Credit: Ian Reid / VIBE Vixen
Getting free.
And I’m just so happy to be in that space. Of course, I talk about the things that hurt, the ups and downs, the bad sh*t. But now I have the things that keep me good, that keep me safe, and I want to share those things with my peers.
Top five?
Favorite rappers? Tupac, Drake, Nas, DMX, and… let me think… you know what? I’m going to say Future.
Really, why?
Because he represents an era and a generation. I feel like so many people want to be like him. I feel like he’s inspired so much. He’s like the Allen Iverson of rap right now. That’s Future. So that’s why I respect him. He mainstreamed something that shouldn’t have been. And with DMX, I actually worked with DMX. We made a movie together.
Say word?
Facts. We did a movie called Pimp together. He plays my father. He was just in the beginning half of it.

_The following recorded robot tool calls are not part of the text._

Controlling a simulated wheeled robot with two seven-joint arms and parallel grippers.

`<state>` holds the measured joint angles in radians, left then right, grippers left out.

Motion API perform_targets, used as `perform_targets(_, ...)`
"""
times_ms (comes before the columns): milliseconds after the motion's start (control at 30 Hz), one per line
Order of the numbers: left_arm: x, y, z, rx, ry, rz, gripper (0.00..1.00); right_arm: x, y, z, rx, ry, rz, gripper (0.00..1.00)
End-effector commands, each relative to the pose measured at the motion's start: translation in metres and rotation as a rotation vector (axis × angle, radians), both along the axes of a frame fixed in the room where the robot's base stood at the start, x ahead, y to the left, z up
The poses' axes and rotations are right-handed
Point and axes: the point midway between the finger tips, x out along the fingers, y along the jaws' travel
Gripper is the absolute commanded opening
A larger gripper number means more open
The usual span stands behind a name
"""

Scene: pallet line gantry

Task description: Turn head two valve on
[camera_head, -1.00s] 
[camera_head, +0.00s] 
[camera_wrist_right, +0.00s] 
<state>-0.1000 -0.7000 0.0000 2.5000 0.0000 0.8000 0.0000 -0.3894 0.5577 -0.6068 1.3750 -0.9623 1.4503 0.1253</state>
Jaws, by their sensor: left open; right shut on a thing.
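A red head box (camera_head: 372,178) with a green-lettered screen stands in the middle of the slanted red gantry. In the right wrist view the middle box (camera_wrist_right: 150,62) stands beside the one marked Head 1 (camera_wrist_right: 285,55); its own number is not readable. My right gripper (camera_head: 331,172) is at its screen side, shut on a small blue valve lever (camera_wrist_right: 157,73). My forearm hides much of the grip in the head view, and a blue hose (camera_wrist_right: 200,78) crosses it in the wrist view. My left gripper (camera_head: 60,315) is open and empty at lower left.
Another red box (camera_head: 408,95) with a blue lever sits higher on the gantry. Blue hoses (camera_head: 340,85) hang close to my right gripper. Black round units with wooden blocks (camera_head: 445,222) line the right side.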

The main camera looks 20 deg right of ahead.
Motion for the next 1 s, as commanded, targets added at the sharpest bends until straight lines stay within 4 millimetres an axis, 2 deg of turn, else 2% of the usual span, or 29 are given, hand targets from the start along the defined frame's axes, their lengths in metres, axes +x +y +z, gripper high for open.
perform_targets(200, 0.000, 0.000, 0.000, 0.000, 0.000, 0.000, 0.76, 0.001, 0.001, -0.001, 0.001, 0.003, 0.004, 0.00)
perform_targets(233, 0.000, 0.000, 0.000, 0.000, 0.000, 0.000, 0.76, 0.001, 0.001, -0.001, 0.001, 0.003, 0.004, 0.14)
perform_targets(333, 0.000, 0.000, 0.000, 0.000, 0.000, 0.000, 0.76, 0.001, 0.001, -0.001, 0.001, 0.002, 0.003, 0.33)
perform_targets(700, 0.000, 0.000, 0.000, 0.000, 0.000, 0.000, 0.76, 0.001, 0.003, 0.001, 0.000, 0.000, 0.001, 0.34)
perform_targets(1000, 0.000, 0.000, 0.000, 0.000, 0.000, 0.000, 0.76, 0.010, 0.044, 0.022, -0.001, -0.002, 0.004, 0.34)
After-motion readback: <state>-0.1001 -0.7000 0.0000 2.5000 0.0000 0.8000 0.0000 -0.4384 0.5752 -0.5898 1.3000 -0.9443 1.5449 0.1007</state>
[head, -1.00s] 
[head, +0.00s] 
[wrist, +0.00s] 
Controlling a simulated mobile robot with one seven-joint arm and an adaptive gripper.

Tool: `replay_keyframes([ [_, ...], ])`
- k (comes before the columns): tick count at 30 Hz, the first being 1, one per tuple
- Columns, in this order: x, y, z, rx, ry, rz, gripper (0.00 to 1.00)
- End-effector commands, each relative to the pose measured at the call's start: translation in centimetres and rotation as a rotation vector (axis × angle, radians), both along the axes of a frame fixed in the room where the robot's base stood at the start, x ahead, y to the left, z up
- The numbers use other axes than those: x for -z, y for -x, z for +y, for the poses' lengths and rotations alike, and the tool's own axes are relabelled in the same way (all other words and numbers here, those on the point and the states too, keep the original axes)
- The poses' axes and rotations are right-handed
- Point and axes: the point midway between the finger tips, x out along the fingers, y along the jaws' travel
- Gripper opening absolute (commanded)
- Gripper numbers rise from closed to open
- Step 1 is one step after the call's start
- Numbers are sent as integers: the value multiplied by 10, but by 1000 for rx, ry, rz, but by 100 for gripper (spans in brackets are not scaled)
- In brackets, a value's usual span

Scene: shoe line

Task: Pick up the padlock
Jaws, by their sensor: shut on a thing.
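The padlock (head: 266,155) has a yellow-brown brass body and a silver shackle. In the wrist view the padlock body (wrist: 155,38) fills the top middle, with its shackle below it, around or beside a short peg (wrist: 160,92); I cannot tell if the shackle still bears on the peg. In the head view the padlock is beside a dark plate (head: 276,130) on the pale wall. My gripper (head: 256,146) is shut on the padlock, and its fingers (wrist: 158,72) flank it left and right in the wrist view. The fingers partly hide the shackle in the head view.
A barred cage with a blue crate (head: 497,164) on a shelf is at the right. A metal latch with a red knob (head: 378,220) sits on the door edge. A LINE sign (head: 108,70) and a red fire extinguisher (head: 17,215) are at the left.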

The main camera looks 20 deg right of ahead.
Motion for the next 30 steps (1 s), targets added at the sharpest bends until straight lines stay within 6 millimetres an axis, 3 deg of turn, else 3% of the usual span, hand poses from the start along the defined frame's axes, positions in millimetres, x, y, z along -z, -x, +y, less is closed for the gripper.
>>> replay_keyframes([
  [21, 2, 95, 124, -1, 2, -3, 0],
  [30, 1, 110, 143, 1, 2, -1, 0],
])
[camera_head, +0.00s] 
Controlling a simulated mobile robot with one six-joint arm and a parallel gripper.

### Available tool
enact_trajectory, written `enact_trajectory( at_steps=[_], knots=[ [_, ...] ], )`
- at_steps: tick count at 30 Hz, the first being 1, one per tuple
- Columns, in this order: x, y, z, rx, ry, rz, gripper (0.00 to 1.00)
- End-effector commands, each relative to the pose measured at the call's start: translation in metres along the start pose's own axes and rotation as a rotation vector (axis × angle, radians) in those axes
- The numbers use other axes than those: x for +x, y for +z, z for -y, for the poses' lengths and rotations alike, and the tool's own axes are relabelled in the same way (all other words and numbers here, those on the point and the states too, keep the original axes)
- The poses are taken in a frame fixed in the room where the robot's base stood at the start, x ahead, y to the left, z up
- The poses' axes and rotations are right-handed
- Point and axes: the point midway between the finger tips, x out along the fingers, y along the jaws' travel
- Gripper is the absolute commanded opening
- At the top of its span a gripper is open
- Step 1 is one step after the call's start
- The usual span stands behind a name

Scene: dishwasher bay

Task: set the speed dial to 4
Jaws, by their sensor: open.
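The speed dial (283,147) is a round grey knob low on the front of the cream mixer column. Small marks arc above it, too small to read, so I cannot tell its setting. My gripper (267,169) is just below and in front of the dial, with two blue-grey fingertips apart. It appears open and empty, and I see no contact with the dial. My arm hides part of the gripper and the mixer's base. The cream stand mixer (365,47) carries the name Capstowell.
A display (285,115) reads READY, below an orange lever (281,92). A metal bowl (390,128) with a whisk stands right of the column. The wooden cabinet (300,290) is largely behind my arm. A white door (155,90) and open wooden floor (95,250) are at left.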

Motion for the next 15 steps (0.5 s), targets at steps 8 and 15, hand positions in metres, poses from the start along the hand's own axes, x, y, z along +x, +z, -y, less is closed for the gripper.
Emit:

How was it working with X?
Amazing. I [was able] to ask him about Aaliyah—that’s what I was really excited about. He’s amazing and just really honest about his struggle and trying to…
You want to talk about family trauma? Point to that man and his childhood. Does any of it speak to you?
[His song] “Damien” spoke to me. That’s the voice we all have. I love his representation of that, that common struggle of always having to choose between good and bad. DMX is just so ill for giving us that.
How do you want to pay it forward?
I want to build a Motown Records meets Overbrook [Entertainment], where I’m not only helping young people with their artistry and their music, but also [mentoring them] in acting and film, teaching them how to self-manage and how to build and brand themselves. That’s the dream.